• _Robot task records_:
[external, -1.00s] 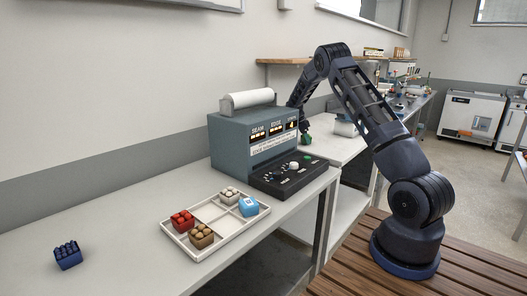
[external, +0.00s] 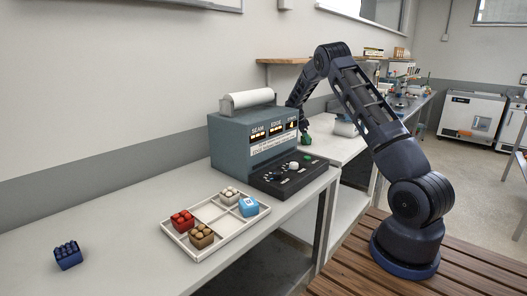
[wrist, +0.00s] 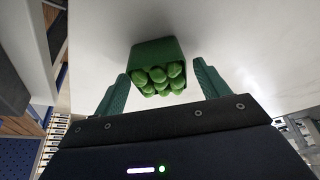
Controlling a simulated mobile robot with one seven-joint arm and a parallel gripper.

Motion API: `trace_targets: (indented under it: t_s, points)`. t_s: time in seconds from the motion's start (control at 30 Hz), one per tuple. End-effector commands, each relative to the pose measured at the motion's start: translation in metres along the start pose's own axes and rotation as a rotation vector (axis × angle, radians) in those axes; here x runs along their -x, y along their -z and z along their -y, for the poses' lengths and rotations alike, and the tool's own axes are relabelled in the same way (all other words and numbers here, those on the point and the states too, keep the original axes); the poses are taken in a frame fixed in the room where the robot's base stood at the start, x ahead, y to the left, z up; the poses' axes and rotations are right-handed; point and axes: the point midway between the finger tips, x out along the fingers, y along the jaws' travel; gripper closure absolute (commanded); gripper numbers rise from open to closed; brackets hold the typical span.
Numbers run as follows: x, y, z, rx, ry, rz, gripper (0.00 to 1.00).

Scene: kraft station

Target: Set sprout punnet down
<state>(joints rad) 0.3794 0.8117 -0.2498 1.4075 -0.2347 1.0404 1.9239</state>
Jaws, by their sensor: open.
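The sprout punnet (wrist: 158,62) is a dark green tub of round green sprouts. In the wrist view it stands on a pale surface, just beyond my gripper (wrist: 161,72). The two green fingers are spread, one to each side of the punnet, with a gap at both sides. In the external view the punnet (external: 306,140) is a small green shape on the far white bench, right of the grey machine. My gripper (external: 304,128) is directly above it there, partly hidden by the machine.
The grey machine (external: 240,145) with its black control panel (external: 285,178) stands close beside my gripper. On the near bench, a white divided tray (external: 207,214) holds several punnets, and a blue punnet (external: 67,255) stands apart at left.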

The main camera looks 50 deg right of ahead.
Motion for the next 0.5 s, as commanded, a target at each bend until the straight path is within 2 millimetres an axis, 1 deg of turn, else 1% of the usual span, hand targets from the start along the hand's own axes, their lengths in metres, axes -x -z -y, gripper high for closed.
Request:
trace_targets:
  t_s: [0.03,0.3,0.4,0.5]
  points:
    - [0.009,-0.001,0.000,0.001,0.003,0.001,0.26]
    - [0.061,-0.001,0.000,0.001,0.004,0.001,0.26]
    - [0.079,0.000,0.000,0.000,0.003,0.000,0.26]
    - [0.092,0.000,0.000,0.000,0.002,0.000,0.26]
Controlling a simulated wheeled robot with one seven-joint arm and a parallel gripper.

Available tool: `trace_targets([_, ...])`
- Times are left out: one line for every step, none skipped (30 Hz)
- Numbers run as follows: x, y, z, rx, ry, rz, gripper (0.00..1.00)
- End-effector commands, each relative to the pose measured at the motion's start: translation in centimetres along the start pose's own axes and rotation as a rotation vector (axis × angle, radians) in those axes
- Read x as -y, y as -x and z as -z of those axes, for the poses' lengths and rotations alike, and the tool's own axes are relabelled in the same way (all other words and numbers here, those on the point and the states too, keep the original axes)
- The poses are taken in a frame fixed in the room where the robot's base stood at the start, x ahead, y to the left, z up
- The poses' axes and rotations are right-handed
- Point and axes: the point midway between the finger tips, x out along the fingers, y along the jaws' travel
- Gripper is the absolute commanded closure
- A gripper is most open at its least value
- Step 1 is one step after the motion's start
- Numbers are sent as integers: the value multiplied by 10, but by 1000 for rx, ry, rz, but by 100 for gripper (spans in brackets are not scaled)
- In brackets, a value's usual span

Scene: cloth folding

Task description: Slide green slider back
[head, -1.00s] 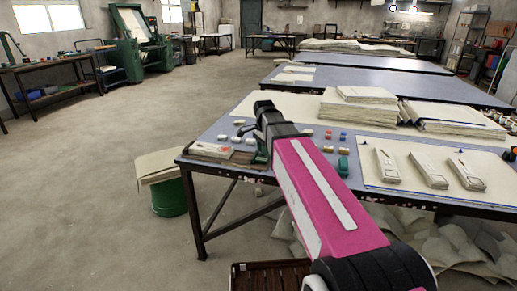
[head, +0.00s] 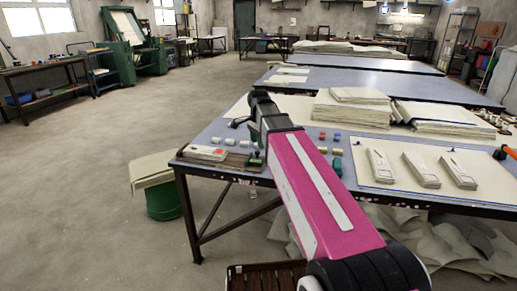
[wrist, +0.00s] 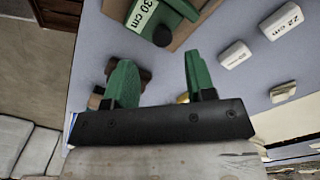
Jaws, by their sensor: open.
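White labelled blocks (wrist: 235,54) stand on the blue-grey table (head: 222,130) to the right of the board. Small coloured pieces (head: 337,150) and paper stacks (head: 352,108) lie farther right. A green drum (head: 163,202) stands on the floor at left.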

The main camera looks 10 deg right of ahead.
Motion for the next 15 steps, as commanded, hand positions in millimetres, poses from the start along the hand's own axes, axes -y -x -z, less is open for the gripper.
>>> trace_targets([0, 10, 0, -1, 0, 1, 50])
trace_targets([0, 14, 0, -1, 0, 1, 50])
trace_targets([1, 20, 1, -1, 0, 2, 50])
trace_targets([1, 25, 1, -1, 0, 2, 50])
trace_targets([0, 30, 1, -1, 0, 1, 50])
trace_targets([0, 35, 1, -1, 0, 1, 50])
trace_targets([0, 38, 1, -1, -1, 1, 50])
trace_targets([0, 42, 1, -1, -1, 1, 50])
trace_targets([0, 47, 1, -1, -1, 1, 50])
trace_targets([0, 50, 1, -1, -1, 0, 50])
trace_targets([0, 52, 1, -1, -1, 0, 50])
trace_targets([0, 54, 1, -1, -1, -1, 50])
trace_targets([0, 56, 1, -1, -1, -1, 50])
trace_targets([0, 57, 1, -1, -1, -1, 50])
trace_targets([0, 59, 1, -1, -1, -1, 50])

---

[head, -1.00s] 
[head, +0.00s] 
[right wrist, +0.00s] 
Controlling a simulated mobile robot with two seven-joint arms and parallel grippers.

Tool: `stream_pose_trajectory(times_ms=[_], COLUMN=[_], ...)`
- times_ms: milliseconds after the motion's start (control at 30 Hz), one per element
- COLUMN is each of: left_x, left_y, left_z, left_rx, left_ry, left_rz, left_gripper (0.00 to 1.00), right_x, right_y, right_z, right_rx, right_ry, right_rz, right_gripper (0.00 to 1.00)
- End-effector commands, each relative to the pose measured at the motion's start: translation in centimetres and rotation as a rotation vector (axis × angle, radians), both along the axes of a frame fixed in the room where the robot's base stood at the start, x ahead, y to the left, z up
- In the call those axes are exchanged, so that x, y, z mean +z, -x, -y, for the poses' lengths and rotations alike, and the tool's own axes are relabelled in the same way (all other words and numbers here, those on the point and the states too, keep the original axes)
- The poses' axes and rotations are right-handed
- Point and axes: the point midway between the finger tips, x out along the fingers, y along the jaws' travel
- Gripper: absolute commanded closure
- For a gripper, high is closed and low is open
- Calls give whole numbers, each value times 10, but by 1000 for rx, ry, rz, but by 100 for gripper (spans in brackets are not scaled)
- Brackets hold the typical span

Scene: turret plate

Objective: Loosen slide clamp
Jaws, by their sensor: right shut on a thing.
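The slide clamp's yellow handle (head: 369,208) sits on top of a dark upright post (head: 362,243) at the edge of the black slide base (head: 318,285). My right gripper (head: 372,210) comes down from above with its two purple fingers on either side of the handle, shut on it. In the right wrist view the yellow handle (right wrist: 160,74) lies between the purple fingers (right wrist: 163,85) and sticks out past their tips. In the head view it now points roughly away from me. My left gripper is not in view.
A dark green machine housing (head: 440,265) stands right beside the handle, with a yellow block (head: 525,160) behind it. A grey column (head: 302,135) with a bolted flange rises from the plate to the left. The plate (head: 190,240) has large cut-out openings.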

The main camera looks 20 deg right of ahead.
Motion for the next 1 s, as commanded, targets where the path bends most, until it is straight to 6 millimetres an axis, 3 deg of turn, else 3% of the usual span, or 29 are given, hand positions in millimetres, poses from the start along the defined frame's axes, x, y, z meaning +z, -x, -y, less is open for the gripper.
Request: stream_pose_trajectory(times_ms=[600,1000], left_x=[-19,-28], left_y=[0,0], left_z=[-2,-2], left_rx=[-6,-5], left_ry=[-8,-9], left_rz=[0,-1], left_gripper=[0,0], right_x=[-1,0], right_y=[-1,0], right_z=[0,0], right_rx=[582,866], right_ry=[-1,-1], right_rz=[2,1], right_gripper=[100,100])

• _GIVEN REQUEST_:
Leave the pictures aside and restate exactly the lines from the one containing "[external, -1.00s]" to the one containing "Controlling a simulated mobile robot with one", those two lines included.

• _REPLY_:
[external, -1.00s] 
[external, +0.00s] 
[wrist, +0.00s] 
Controlling a simulated mobile robot with one seven-joint arm and a parallel gripper.

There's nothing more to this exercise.